Quote only the lines from the top of the listing below down to and including the line with "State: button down".

**AVAILABLE RECORDS**
******************************
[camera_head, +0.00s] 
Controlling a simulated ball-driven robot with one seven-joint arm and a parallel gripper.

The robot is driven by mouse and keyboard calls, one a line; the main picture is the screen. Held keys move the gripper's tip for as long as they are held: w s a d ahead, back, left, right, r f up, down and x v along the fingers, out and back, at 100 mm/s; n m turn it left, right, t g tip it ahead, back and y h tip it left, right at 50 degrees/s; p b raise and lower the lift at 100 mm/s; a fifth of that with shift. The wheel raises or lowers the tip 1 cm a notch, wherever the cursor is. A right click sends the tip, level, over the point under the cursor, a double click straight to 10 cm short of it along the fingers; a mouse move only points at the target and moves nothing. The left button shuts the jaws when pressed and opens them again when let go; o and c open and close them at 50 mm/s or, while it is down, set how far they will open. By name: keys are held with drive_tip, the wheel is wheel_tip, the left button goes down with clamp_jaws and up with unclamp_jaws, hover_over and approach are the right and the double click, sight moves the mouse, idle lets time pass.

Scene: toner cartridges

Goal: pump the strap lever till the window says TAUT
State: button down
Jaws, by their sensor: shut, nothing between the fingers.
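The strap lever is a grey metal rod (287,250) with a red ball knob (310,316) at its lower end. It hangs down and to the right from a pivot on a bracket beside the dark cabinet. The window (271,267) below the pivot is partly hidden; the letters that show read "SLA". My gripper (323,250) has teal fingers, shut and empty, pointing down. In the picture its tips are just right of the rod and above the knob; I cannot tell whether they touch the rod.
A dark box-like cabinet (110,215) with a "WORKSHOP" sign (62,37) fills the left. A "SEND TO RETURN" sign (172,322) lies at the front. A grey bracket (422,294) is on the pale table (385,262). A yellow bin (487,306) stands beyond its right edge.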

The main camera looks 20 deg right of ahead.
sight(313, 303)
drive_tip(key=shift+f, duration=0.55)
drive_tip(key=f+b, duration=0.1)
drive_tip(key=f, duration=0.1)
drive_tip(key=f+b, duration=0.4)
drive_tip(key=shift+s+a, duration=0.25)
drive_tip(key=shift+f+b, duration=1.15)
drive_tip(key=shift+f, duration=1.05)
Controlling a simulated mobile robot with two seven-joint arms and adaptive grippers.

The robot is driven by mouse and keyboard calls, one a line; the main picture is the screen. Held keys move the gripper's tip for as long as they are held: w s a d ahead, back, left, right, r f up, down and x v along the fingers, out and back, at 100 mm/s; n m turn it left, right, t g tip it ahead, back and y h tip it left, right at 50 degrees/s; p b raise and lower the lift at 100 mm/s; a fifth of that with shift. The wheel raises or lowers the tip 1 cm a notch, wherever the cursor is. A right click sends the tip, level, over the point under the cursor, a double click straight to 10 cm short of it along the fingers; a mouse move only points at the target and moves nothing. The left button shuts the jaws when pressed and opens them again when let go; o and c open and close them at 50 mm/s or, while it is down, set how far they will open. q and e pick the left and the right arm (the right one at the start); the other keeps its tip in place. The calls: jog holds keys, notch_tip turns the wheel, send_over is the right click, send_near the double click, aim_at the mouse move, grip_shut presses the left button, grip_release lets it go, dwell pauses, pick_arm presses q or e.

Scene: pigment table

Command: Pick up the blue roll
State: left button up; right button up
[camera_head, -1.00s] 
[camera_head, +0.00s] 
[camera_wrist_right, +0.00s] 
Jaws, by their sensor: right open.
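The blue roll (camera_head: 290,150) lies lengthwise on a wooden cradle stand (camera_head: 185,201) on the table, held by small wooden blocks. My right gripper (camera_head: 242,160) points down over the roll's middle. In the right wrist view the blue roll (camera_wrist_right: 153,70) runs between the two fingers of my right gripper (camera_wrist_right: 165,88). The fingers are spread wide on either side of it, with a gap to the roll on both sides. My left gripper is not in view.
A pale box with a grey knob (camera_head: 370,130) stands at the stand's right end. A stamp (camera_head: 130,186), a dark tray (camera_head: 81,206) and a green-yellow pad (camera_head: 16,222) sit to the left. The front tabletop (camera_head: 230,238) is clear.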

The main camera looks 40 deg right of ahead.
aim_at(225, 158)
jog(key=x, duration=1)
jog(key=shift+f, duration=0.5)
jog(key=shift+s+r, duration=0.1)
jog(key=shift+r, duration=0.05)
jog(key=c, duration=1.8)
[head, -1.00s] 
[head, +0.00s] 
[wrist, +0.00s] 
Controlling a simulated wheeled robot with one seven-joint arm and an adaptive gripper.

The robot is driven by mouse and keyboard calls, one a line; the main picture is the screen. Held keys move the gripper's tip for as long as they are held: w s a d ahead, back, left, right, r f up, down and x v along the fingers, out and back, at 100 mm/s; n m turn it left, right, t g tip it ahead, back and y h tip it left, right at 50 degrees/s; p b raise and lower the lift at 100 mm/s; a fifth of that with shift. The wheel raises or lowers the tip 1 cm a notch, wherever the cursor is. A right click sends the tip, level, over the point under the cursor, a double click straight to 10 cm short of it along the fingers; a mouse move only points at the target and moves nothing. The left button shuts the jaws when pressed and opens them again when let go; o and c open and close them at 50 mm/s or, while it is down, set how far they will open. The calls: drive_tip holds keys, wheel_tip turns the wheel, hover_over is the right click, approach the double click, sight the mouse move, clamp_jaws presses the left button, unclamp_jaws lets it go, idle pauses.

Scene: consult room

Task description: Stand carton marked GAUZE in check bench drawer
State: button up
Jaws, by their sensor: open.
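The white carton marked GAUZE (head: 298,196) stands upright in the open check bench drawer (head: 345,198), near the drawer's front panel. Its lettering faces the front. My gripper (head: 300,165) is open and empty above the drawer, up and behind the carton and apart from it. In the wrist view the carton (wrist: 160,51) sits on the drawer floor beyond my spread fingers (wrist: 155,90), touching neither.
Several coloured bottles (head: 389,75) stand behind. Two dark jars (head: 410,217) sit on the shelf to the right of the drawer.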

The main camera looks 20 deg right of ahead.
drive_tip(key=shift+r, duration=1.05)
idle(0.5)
******************************
**RESPONSE TO THIS EXERCISE**
[camera_head, +0.00s] 
Controlling a simulated ball-driven robot with one seven-joint arm and a parallel gripper.

The robot is driven by mouse and keyboard calls, one a line; the main picture is the screen. Held keys move the gripper's tip for as long as they are held: w s a d ahead, back, left, right, r f up, down and x v along the fingers, out and back, at 100 mm/s; n m turn it left, right, t g tip it ahead, back and y h tip it left, right at 50 degrees/s; p b raise and lower the lift at 100 mm/s; a fifth of that with shift. The wheel raises or lowers the tip 1 cm a notch, wherever the cursor is. A right click sends the tip, level, over the point under the cursor, a double click straight to 10 cm short of it along the fingers; a mouse move only points at the target and moves nothing. The left button shuts the jaws when pressed and opens them again when let go; o and c open and close them at 50 mm/s or, while it is down, set how far they will open. By name: keys are held with drive_tip, the wheel is wheel_tip, the left button goes down with clamp_jaws and up with unclamp_jaws, hover_over and approach are the right and the double click, sight moves the mouse, idle lets time pass.

Scene: toner cartridges

Goal: pump the strap lever till the window says TAUT
State: button down

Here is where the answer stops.